A federal court in Florida ordered Woodbridge Group of Companies LLC and its former owner to pay $1 billion in penalties and disgorgement for operating a Ponzi scheme that targeted retail investors, according to the Securities and Exchange Commission.
The court approved judgments against Woodbridge and its 281 related companies ordering them to pay $892 million in disgorgement. The court also ordered former owner and CEO Robert Shapiro to pay a $100 million civil penalty and to disgorge $18.5 million in ill-gotten gains plus $2.1 million in prejudgment interest.
According to Stephanie Avakian, co-director of the SEC’s Division of Enforcement., this resolution accomplishes one of the SEC’s core missions to protect retail investors.
“Mr. Shapiro and other defendants will be held accountable and required to pay substantial penalties for their misconduct,” Avakian said in a statement.
Woodbridge collapsed into bankruptcy in December 2017, and around that same time the SEC filed an emergency action charging the company and other defendants with operating a massive $1.2 billion Ponzi scheme that defrauded 8,400 retail investors nationwide, many of them seniors who had invested retirement funds.
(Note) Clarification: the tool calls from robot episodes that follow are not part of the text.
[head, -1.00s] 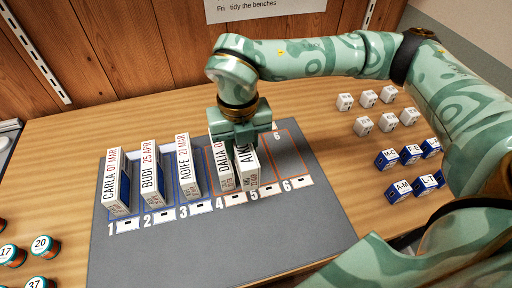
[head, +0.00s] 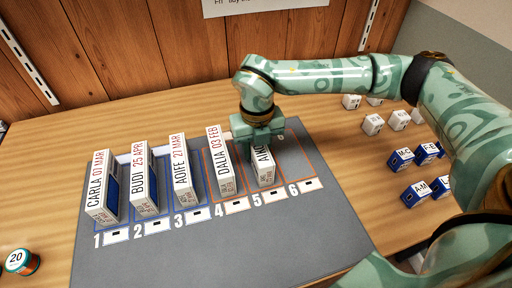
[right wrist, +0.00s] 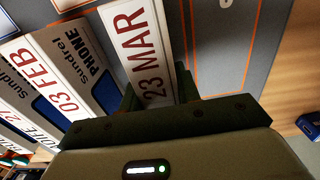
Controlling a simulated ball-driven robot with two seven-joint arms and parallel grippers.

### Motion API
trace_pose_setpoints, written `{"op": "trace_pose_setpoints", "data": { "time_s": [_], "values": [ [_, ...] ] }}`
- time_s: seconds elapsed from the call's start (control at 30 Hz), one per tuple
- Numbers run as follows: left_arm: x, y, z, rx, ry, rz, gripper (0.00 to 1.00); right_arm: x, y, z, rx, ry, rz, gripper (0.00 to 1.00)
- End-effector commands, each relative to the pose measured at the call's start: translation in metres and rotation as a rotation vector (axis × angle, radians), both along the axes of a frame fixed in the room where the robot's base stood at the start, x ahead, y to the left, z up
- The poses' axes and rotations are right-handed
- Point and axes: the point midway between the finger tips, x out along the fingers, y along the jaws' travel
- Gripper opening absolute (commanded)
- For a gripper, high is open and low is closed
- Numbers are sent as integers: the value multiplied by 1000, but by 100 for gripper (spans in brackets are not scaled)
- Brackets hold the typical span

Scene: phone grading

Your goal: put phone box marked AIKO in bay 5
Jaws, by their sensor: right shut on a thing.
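The white phone box marked AIKO (head: 264,168) stands upright in bay 5 of the grey mat (head: 240,247), beside the DALIA box (head: 221,165) in bay 4. My right gripper (head: 257,135) is shut on the upper back part of the AIKO box. In the right wrist view the held box (right wrist: 143,45) shows the red date 23 MAR between the fingers. Whether its base touches the mat is hidden. My left gripper is not in view.
The CARLA (head: 100,187), BUDI (head: 143,180) and AOIFE (head: 183,174) boxes stand in bays 1 to 3. Bay 6 (head: 296,165) is empty. Small white boxes (head: 372,124) and blue boxes (head: 401,159) sit at the right. A numbered jar (head: 22,262) stands at the lower left.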

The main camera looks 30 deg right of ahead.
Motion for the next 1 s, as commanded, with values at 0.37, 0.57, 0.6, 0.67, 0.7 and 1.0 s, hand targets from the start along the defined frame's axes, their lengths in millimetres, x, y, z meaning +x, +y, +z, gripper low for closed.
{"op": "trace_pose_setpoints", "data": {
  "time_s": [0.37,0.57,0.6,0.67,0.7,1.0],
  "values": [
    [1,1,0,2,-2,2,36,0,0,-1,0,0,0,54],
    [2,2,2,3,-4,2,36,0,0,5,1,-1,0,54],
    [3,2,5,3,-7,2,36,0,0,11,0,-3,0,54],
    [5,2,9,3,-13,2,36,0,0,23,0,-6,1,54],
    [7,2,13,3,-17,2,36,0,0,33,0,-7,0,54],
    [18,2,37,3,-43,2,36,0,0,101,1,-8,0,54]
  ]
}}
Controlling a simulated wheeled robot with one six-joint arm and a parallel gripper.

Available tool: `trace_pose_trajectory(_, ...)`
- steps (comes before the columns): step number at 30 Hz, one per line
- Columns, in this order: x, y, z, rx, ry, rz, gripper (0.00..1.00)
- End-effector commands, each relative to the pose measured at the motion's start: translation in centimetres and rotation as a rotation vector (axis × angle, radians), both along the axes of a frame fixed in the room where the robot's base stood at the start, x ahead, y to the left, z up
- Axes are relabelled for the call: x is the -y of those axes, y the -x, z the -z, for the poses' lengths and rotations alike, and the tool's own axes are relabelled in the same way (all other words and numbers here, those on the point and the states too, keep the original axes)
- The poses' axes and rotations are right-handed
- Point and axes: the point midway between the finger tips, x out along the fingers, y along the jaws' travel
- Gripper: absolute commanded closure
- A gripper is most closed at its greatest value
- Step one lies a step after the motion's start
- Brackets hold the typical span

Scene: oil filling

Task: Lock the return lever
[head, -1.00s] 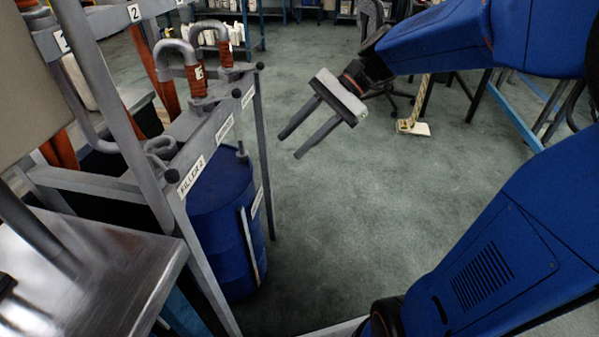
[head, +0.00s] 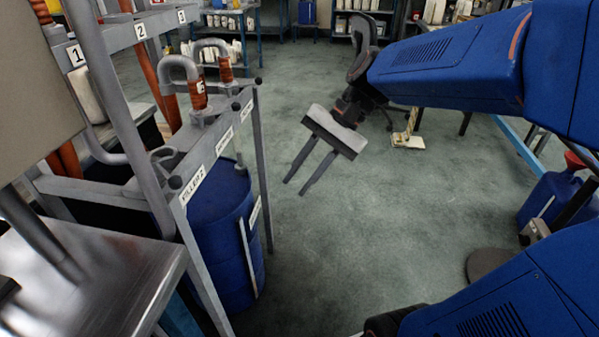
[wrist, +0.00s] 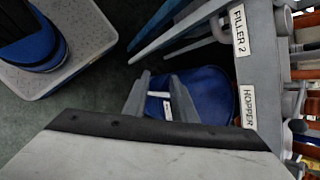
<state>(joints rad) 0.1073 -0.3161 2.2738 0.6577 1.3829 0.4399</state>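The grey frame (head: 212,158) on the left carries a row of labels. The near one reads FILLER 2 (head: 192,185) and the middle one looks like HOPPER (head: 224,141). A third label (head: 246,110) at the far end is too small to read. Dark round knobs (head: 236,106) sit along this rail; I cannot tell which belongs to the return lever. My gripper (head: 295,187) is open and empty, over free floor to the right of the frame, touching nothing. In the wrist view its fingers (wrist: 159,78) show in front of the blue drum, with the HOPPER label (wrist: 248,106) to the right.
A blue drum (head: 222,225) stands under the rail. Bent grey pipes with orange grips (head: 197,95) rise behind it. A metal table (head: 95,285) fills the near left. An office chair (head: 362,60) and a blue container with a red funnel (head: 550,200) stand beyond. The middle floor is clear.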

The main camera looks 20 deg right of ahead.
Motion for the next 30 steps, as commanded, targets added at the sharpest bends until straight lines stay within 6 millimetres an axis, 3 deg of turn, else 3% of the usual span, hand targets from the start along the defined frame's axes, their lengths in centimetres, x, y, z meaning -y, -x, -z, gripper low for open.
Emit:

The SEC’s complaint alleged that Shapiro made Ponzi payments to investors and used a web of shell companies to conceal the scheme.
Eric Bustillo, director of the SEC’s Miami Regional Office, explained that the SEC’s complaint charged that “when Woodbridge’s fictitious business model collapsed, the company stopped paying investors and filed for Chapter 11 bankruptcy protection.”
“The settlement provides for the return of significant funds to investors,” Bustillo said in a statement.